Data provided >>

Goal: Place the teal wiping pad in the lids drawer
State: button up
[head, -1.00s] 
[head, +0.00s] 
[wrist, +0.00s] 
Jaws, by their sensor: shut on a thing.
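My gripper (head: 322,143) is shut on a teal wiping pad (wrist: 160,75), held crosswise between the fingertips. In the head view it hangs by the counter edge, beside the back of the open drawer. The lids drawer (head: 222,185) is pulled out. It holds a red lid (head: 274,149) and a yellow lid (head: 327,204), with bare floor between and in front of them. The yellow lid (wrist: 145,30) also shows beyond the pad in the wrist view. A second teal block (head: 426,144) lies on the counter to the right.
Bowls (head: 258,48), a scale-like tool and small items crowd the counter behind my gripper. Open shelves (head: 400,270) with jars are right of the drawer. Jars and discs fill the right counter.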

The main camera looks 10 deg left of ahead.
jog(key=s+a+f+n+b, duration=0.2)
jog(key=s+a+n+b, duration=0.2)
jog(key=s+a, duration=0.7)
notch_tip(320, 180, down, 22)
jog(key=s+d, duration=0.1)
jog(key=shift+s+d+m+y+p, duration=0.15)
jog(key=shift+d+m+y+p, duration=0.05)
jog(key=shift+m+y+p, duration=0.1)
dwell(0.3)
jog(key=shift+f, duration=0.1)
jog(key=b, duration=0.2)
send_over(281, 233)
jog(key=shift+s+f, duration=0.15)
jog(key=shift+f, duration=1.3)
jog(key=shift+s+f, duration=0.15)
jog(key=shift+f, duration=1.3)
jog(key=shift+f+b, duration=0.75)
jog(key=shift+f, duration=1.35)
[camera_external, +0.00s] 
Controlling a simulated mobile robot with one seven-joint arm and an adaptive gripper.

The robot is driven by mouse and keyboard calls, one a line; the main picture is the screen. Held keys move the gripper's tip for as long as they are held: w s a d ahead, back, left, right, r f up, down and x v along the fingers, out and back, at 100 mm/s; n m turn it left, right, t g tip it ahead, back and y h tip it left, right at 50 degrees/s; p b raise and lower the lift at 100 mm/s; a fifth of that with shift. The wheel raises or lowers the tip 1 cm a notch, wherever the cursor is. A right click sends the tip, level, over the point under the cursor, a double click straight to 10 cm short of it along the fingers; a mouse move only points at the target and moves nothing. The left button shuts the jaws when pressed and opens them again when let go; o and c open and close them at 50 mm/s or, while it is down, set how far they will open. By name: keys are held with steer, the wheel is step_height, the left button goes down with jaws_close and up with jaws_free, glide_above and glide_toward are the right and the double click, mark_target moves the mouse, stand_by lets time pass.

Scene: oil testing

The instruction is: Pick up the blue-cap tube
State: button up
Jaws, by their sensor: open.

Short exercise >> Each line from the one containing "[camera_external, +0.00s]" through the one containing "Controlling a simulated" must be retyped exactly, the first and last of these included.

Exercise answer >>
[camera_external, +0.00s] 
Controlling a simulated mobile robot with one seven-joint arm and an adaptive gripper.

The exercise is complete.